Is she back in the country? Has she been reassigned? Or was she dismissed? Why the secrecy? If this were anyone else’s child, it would have made headlines and possibly sparked an investigation. But in the land of your presidency, all is swept under the rug, so long as the family name is preserved.
Where are the press releases we deserve as citizens? Where is the accountability? Or has the entire government become a family-run enterprise where transparency is optional?
Mr. President, I know you are not happy with these questions. I know you and your followers would prefer a silenced Fox. I am aware of the machinery already being set in motion to clamp down on dissent, to intimidate the outspoken, and to paint us as enemies of progress. But sir, let me make one thing very clear:
Alpha Amadu Jalloh, “The Fox,” is not afraid. Fear was the first thing that died in my world.
I speak not because I hate you, but because I love this country too much to let it drown in the sea of silence and sycophancy. I criticize not to gain attention, but to ensure that Sierra Leone does not sleepwalk into another democratic nightmare.
Mr. President, your tenure is not eternal. You will leave office one day, sooner or later, and history will be the judge of how you governed. Will it say you presided over reform and progress, or will it lament that you destroyed the foundations of democratic governance?

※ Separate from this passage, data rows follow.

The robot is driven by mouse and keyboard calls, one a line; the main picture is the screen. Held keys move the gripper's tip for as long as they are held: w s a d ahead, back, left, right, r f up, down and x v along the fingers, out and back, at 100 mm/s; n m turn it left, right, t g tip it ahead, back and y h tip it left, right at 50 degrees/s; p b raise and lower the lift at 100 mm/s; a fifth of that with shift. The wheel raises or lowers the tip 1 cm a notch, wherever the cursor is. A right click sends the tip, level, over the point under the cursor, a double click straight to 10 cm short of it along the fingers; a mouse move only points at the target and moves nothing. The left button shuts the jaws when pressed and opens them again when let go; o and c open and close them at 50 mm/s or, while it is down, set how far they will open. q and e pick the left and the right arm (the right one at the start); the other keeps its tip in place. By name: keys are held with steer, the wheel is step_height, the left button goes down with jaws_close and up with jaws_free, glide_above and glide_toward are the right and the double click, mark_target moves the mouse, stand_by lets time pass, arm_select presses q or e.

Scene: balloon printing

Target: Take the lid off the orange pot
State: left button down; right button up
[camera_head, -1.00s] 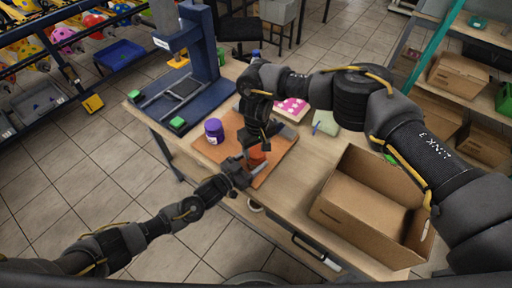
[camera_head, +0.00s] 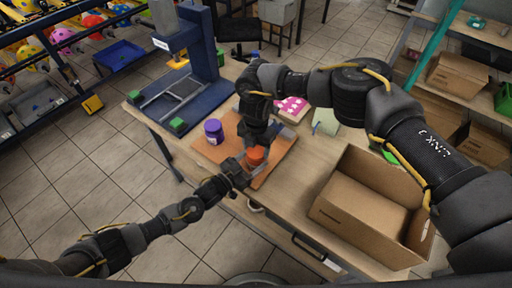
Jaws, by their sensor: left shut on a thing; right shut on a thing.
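The orange pot (camera_head: 257,157) is on the brown board (camera_head: 205,150) at the front of the table, partly hidden by both grippers. My left gripper (camera_head: 244,172) reaches in from the lower left and is shut on the pot's lower part. My right gripper (camera_head: 257,145) comes down from above and is shut on the pot's orange lid. The fingers cover the join, so I cannot tell whether lid and pot are apart. A purple pot (camera_head: 214,131) with a dark lid stands upright on the board, left of the grippers.
A blue press-like stand (camera_head: 203,55) is at the back left of the table. An open cardboard box (camera_head: 365,205) fills the right side. A pink patterned block (camera_head: 292,108) and a pale green pad (camera_head: 326,122) lie behind the board.

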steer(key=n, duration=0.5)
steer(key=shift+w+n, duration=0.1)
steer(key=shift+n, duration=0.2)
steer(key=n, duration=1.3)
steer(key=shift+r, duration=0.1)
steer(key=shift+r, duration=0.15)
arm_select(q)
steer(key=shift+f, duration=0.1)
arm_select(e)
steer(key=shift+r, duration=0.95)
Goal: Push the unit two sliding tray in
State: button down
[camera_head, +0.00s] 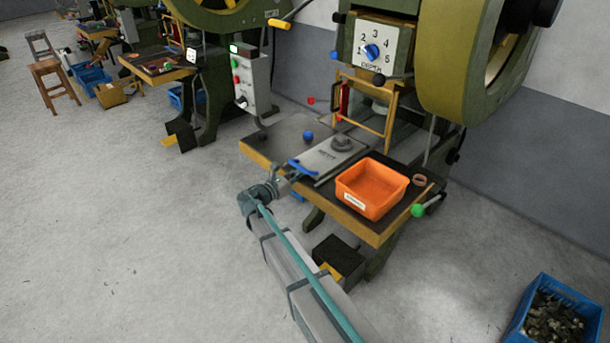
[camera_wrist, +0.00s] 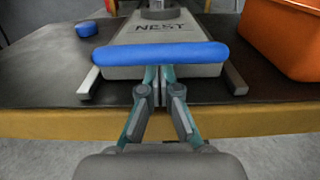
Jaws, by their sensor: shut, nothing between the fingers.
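The sliding tray (camera_head: 322,158) is a grey plate marked NEST on the press table, with a blue bar handle (camera_head: 302,167) along its front edge. In the wrist view, the tray (camera_wrist: 150,72) lies between two rails and its blue handle (camera_wrist: 160,54) runs across the picture. My gripper (camera_wrist: 158,72) is shut and empty, with its fingertips at the middle of the handle on the near side. They look to be touching or very close; I cannot tell which. In the head view, my gripper (camera_head: 283,174) is at the table's front edge, pointing towards the tray.
An orange bin (camera_head: 372,204) stands right of the tray, with a copper ring (camera_head: 419,180) beyond it. A blue knob (camera_head: 308,135) is on the table left of the tray. A gold frame (camera_head: 374,118) stands behind the tray. A green-ended lever (camera_head: 418,210) sticks out at right.

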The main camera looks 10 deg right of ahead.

Let me remind you, Mr. President, that Sierra Leone is greater than any individual, any party, or any presidency. And the people of this country, no matter how weary, still carry the power of change.

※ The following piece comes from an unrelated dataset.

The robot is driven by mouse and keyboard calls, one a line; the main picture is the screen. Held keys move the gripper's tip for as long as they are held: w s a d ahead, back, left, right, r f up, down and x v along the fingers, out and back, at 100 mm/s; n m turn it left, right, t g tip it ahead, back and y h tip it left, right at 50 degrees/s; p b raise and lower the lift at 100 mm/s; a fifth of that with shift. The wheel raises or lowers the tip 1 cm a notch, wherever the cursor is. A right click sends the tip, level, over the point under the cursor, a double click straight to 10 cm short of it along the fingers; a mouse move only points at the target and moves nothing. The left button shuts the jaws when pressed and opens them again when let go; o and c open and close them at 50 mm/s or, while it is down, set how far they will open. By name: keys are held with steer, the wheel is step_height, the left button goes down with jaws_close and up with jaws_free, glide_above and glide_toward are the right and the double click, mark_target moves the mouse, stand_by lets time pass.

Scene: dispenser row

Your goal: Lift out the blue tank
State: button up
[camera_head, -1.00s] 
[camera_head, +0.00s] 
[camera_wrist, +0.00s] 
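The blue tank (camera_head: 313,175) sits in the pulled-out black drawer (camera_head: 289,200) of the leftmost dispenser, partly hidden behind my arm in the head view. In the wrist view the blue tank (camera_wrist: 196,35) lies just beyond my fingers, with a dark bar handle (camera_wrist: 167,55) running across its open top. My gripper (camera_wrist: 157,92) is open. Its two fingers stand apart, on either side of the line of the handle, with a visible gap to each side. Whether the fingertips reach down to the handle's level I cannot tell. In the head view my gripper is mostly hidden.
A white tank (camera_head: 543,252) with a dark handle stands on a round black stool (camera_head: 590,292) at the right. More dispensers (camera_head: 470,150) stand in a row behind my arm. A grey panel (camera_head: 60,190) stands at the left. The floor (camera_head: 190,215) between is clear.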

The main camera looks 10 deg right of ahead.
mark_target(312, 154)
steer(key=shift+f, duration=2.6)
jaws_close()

You may control the police. You may dominate the airwaves. You may manipulate the processes. But you cannot silence the will of a determined people forever.
So I say this with every ounce of clarity I have to fix this mess. Withdraw that reckless proposal from Dr. Sengeh. Reinstate the ECSL to its rightful position. Investigate your ministers without fear or favour. And for once, Mr. President, show the leadership that this country desperately needs.
Until then, I remain a citizen. Critic. Patriot.